By analysing conversations and customer intent signals, marketers can start to understand which activities are actually driving meaningful engagement. For example, which campaigns generate detailed product enquiries? Which keywords lead to confident buying conversations? Which channels consistently deliver higher-value opportunities?

When you have that level of insight, prioritising spend becomes far easier. Budgets can shift towards activity that drives quality pipeline, not just volume. Poor-fit leads can be filtered out earlier, and campaign optimisation becomes more focused and less reactive. Over time, this helps improve conversion rates, channel ROI and, ultimately, cost per lead.

Spot and fix conversion barriers before they impact CPL

Another common challenge when trying to defend CPL is hidden friction in the customer journey. Marketing might be doing a brilliant job generating demand, but if prospects encounter barriers once they reach out, performance will suffer.

This could be something simple: Calls going unanswered during busy periods, long wait times, or messaging that creates confusion or hesitation. The tricky part is that these issues often sit outside standard analytics tools, so they continue dragging down results. The good news is, AI can bring them into view.

By analysing call outcomes and sentiment trends, marketing teams can quickly see where conversions are stalling and get practical guidance on how to improve engagement.

Sometimes the fix is operational, sometimes it’s messaging, and occasionally it’s campaign targeting. Either way, removing friction helps turn more callers into customers. And when more leads convert, CPL becomes much easier to justify.

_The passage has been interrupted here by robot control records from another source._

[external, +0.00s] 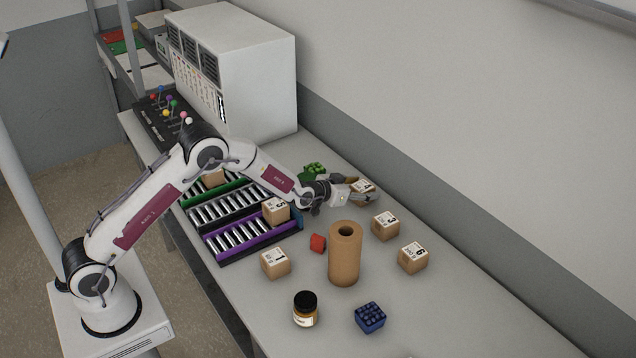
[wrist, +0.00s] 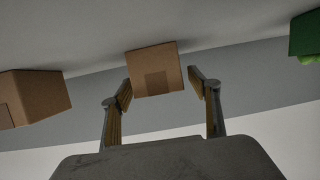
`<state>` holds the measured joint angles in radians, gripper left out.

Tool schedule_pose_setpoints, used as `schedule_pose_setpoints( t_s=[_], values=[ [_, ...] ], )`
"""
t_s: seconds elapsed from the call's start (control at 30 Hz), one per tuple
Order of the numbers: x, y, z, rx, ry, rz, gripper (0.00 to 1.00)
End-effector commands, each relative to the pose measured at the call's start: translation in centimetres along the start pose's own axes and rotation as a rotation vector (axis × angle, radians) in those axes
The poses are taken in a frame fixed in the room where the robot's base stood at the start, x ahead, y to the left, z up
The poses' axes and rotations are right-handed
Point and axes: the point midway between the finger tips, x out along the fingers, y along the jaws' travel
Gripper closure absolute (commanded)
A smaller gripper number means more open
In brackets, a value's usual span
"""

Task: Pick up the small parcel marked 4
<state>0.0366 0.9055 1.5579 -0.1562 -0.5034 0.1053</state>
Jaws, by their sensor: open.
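In the external view a small brown parcel (external: 363,187) with a white label sits at the far end of the table, partly hidden by my gripper; its number is too small to read surely. My gripper (external: 357,189) is open and low beside it. In the wrist view a parcel (wrist: 154,72) shows ahead, between and slightly beyond the tips of my open gripper (wrist: 159,80). A gap shows on the right finger's side; the left fingertip is very close to the parcel, and I cannot tell if it touches.
Parcels marked 3 (external: 385,227), 6 (external: 413,259) and 1 (external: 275,264) stand on the table; parcel 5 (external: 276,211) is by the purple roller rack (external: 240,241). A paper roll (external: 345,262), red block (external: 318,243), jar (external: 305,311) and blue block (external: 370,318) stand nearer. A green object (external: 314,169) is behind my wrist.

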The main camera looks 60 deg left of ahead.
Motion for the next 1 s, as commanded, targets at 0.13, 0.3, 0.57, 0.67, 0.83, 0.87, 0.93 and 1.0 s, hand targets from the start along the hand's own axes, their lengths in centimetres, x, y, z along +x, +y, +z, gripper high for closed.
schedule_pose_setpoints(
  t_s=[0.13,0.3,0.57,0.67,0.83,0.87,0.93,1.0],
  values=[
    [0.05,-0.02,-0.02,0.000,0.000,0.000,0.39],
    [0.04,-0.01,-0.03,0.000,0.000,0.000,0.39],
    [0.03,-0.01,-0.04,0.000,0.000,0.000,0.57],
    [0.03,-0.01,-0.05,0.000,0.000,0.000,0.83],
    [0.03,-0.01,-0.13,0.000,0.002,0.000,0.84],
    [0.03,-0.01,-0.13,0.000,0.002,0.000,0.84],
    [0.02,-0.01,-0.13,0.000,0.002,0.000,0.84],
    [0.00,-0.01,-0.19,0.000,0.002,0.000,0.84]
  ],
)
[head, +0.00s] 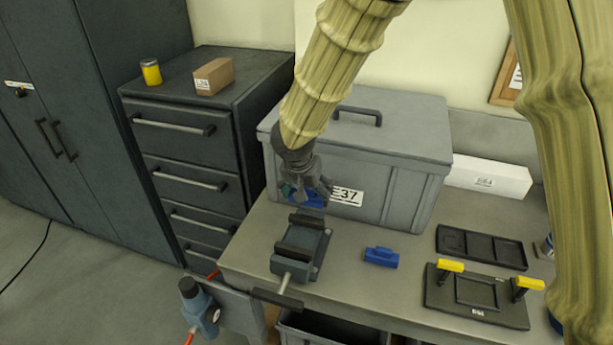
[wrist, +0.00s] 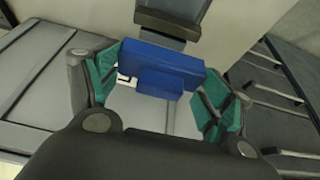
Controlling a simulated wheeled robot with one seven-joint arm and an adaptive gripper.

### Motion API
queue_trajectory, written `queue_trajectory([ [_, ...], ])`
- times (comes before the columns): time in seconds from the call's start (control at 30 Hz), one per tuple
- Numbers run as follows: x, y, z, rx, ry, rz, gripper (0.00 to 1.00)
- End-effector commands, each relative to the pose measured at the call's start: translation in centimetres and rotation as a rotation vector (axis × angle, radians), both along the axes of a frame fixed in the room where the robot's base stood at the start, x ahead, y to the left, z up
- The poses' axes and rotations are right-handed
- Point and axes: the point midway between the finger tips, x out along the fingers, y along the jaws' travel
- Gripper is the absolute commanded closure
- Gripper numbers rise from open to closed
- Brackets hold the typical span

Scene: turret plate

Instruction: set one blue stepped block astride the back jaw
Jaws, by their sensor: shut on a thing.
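My gripper (head: 308,186) is shut on a blue stepped block (head: 304,199), held in the air above and behind the vise (head: 322,249). In the wrist view the block (wrist: 160,65) lies across between the teal finger pads, its smaller step facing the palm. The vise's back jaw (head: 306,220) and front jaw (head: 294,249) are dark bars with a gap between them. The held block is apart from the back jaw. A second blue stepped block (head: 381,257) lies on the bench right of the vise.
A large grey lidded box (head: 400,160) stands close behind my gripper. A black compartment tray (head: 482,247) and a black plate with yellow-topped posts (head: 477,298) lie to the right. A vise handle (head: 284,283) sticks out at the front. Drawers (head: 185,165) stand left.

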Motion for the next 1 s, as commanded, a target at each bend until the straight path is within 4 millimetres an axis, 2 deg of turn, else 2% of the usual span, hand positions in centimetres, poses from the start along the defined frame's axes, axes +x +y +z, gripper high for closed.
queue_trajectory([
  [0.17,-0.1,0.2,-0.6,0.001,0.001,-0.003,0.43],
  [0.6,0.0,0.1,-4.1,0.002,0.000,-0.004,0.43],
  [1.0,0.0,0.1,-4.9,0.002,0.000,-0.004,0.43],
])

Turn real customer language into stronger campaigns

If you’ve ever sat in a campaign planning meeting and wondered what customers really care about, you’re not alone. Surveys and behavioural data are useful, but they don’t always capture the nuance behind buying decisions, and it’s long-winded to collect and analyse them. Conversation analytics powered by AI can unlock this insight at scale and with speed.

By identifying common objections, motivations, and sentiment patterns, marketers can refine how they position products and services. Messaging becomes more aligned with real needs, and creative feels more relevant.

In turn, campaigns start to resonate more strongly with target audiences. This doesn’t just improve engagement metrics, it’ll have a genuine impact on commercial outcomes like conversion rate, AOV, and marketing ROI.

Adapt faster with real-time performance insight

Another reason marketers struggle to justify CPL and defend budgets is the speed at which performance conditions change. Channel costs fluctuate, competitors adjust strategies, and consumer demand shifts.

But lots of teams are still relying on delayed reporting cycles to guide decisions. AI-driven, real-time analytics helps close that gap. With access to fresh first-party conversation data, marketers can spot emerging trends earlier. For example, increased intent from specific audience segments or declining performance from certain campaigns.

This makes it easier to adapt quickly, budgets can be reallocated, bidding strategies fine-tuned, and messaging refined. As a result, marketing investment becomes more resilient even in volatile environments.

From defending CPL to demonstrating impact

Ultimately, the conversation around cost per lead is changing. It’s no longer just about lowering acquisition costs. It’s about showing how marketing contributes to pipeline quality, revenue growth, and long-term business performance.

AI gives marketers the tools to make that case more confidently. By improving visibility, removing conversion barriers, enhancing customer experiences, and enabling faster optimisation, teams can unlock more value from existing demand.

This shifts the narrative from “Why are we spending this much?” to “Look at the impact we’re delivering.” And that’s a much stronger position to be in because in today’s landscape, the teams that succeed aren’t always the ones generating the most leads. They’re the ones converting the right leads efficiently, consistently, and profitably.